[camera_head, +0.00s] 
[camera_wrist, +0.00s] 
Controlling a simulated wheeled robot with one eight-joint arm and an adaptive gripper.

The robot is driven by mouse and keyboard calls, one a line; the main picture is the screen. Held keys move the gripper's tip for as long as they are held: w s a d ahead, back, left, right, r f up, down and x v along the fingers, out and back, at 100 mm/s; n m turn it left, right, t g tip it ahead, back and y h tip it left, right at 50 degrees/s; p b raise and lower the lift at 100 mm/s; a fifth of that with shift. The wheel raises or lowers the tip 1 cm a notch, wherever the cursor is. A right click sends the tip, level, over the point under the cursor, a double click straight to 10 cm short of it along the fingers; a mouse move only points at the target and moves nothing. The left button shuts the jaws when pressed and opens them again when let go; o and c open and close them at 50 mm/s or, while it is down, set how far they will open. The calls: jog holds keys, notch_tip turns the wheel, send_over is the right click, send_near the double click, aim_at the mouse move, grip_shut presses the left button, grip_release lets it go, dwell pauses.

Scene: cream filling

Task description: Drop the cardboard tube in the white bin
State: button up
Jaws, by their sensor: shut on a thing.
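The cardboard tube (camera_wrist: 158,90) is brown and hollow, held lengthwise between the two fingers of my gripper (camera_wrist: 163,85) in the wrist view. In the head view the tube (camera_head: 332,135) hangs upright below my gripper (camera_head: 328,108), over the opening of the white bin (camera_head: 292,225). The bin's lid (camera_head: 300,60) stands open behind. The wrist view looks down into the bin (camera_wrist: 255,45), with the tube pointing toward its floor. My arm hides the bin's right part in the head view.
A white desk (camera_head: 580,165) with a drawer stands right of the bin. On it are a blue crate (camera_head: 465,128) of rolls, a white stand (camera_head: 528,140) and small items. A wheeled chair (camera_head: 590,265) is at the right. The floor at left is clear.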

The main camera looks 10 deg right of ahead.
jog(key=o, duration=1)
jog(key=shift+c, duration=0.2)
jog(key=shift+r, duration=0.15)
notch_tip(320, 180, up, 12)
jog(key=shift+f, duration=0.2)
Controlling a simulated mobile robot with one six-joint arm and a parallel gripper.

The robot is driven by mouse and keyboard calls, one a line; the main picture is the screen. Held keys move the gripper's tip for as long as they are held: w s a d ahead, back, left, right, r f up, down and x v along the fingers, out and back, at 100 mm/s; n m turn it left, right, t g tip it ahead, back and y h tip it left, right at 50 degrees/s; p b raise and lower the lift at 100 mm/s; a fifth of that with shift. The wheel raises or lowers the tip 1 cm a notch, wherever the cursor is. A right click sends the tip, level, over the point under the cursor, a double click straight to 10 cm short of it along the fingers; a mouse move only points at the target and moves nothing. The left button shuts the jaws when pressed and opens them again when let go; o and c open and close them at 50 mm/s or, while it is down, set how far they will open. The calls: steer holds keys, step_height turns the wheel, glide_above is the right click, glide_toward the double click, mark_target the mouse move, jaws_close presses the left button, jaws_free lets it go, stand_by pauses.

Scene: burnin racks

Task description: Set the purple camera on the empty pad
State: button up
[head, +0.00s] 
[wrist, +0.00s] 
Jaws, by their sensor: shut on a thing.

________________________

*DO THIS*
Your task is to return the full listing exactly as it was given.

*WRITTEN ANSWER*
[camera_head, +0.00s] 
[camera_wrist, +0.00s] 
Controlling a simulated wheeled robot with one eight-joint arm and an adaptive gripper.

The robot is driven by mouse and keyboard calls, one a line; the main picture is the screen. Held keys move the gripper's tip for as long as they are held: w s a d ahead, back, left, right, r f up, down and x v along the fingers, out and back, at 100 mm/s; n m turn it left, right, t g tip it ahead, back and y h tip it left, right at 50 degrees/s; p b raise and lower the lift at 100 mm/s; a fifth of that with shift. The wheel raises or lowers the tip 1 cm a notch, wherever the cursor is. A right click sends the tip, level, over the point under the cursor, a double click straight to 10 cm short of it along the fingers; a mouse move only points at the target and moves nothing. The left button shuts the jaws when pressed and opens them again when let go; o and c open and close them at 50 mm/s or, while it is down, set how far they will open. The calls: jog holds keys, notch_tip turns the wheel, send_over is the right click, send_near the double click, aim_at the mouse move, grip_shut presses the left button, grip_release lets it go, dwell pauses.

Scene: cream filling

Task description: Drop the cardboard tube in the white bin
State: button up
Jaws, by their sensor: shut on a thing.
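The cardboard tube (camera_wrist: 158,90) is brown and hollow, held lengthwise between the two fingers of my gripper (camera_wrist: 163,85) in the wrist view. In the head view the tube (camera_head: 332,135) hangs upright below my gripper (camera_head: 328,108), over the opening of the white bin (camera_head: 292,225). The bin's lid (camera_head: 300,60) stands open behind. The wrist view looks down into the bin (camera_wrist: 255,45), with the tube pointing toward its floor. My arm hides the bin's right part in the head view.
A white desk (camera_head: 580,165) with a drawer stands right of the bin. On it are a blue crate (camera_head: 465,128) of rolls, a white stand (camera_head: 528,140) and small items. A wheeled chair (camera_head: 590,265) is at the right. The floor at left is clear.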

The main camera looks 10 deg right of ahead.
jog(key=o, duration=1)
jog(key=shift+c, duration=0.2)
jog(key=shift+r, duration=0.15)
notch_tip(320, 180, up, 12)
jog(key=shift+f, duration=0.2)
Controlling a simulated mobile robot with one six-joint arm and a parallel gripper.

The robot is driven by mouse and keyboard calls, one a line; the main picture is the screen. Held keys move the gripper's tip for as long as they are held: w s a d ahead, back, left, right, r f up, down and x v along the fingers, out and back, at 100 mm/s; n m turn it left, right, t g tip it ahead, back and y h tip it left, right at 50 degrees/s; p b raise and lower the lift at 100 mm/s; a fifth of that with shift. The wheel raises or lowers the tip 1 cm a notch, wherever the cursor is. A right click sends the tip, level, over the point under the cursor, a double click straight to 10 cm short of it along the fingers; a mouse move only points at the target and moves nothing. The left button shuts the jaws when pressed and opens them again when let go; o and c open and close them at 50 mm/s or, while it is down, set how far they will open. The calls: steer holds keys, step_height turns the wheel, glide_above is the right click, glide_toward the double click, mark_target the mouse move, jaws_close presses the left button, jaws_free lets it go, stand_by pauses.

Scene: burnin racks

Task description: Set the purple camera on the empty pad
State: button up
[head, +0.00s] 
[wrist, +0.00s] 
Jaws, by their sensor: shut on a thing.

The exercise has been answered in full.